Arel-Dr. Ezgi Okulunda:
“Birinci dizi, pest tarafta [yerinde] bir bûselik beşlisine tiz tarafta [hüseynî perdesinde] bir hicaz dörtlüsünün birleşmesinden husule gelmiştir:
İkinci dizi, pest tarafta [yerinde] bir bûselik beşlisine tiz tarafta [hüseyni perdesinde] bir kürdî dörtlüsünün iltihakından [katılmasından] vücut bulmuştur.
Bûselik makamı sâittir. Her iki dizide dahi güçlü sesi beşinci (hüseynî-mi)'dir. Birinci bûselik dizisinin yeden nağmesi olan ( nim şehnaz — bakiyye diyezli sol ) kuvvetli bir karar hissini vermektedir. Makam, evvelâ bûselik beşlisinde ya güçlü veya üçüncü ve yahut durak nağmelerinden başlar, bûselik beşlisinde seyrettikten sonra o nağmelerde muvakkat bir karar yapar ve bazen da tizdeki kürdî veya hicaz dörtlüsünde dahi gezinip avdetle durakta kalır.
Çârgâh dizisinin altıncı sesinden itibaren tize doğru kendi mevkiinde yazılacak olan ikinci bûselik dizisinin nağmeleri tamamı ile çârgâh dizisinde mevcut olduğu için bûselik dizisinin donanımında hiç bir tağyir [değiştirme] işaretine hacet yoktur. Nihayetinde hicaz dörtlüsü bulunan birinci bûselik dizisinde yedinci nağmeye vaz'ı lâzım [konulması gereği] bakiyye diyezini de lahin arasında notaya ilâve etmekle iktifa ederiz.
17. yy’ dan itibaren günümüze ulaşabilmiş eserlere baktığımızda sözlü eserlerin zemin ve terennümleri ile peşrevlerin l. hane ve mülazimelerinde Hicaz dörtlüsünün kullanılmadığını ve dolayısı ile Hicaz çeşnisinin bulunmadığını görebiliriz.

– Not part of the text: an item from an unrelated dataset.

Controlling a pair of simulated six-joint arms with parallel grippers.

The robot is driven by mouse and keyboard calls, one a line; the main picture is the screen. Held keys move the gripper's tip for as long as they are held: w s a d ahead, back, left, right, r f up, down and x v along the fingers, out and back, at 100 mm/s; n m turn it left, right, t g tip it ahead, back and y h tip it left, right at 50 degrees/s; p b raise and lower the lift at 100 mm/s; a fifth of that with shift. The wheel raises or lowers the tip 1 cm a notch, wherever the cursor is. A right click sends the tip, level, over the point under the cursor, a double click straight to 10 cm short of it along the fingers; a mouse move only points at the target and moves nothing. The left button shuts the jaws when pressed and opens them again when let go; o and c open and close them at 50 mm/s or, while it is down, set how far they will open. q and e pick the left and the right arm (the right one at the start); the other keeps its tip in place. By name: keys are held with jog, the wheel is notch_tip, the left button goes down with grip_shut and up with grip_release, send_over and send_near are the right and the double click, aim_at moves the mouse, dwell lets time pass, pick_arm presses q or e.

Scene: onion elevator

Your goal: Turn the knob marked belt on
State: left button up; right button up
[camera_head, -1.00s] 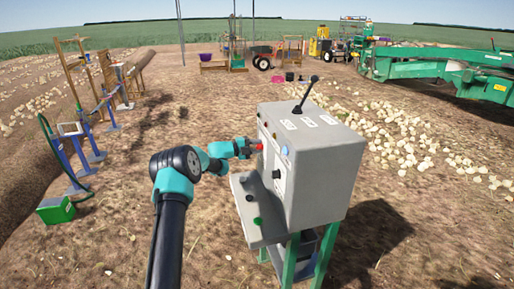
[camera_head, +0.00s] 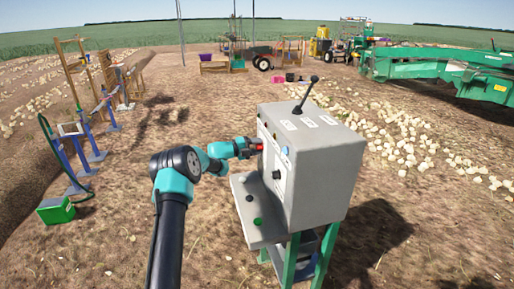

Bu açıdan bakıldığında Arel – Dr. Ezgi Okulunun Buselik tanımında eksiklik olduğunu söyleyebiliriz.
Sistemci Okulda:
“Sistemci okulda Ebûselik ve Ebiselik adı ile de bilinen Bûselik makamının çok eski bir tarihi vardır. Sistemci okul kurucuları ve onları yakından takip eden Kutbüddin, Hızır bin Abdullah, Bedr-i Dilşâd ve Lâdikli Mehmed Çelebi, bugün bizim tanıdığımız Bûselik makamını başka bir isimle biliyorlardı. Bu okulun Bûselik ismini verdiği makamın dizisi şöyle idi:
Bu dizi, bir müddet, Bûselik adıyla kullanılmış, II. Bayezid Han devrinde Lâdikli Mehmed Çelebi (? -1500) tarafından makamın adı Kürdî olarak değiştirilmiş ve bu ad bir değişikliğe uğramadan bugüne kadar gelmiştir. Peki, bu arada Ebûselik ne olmuştur?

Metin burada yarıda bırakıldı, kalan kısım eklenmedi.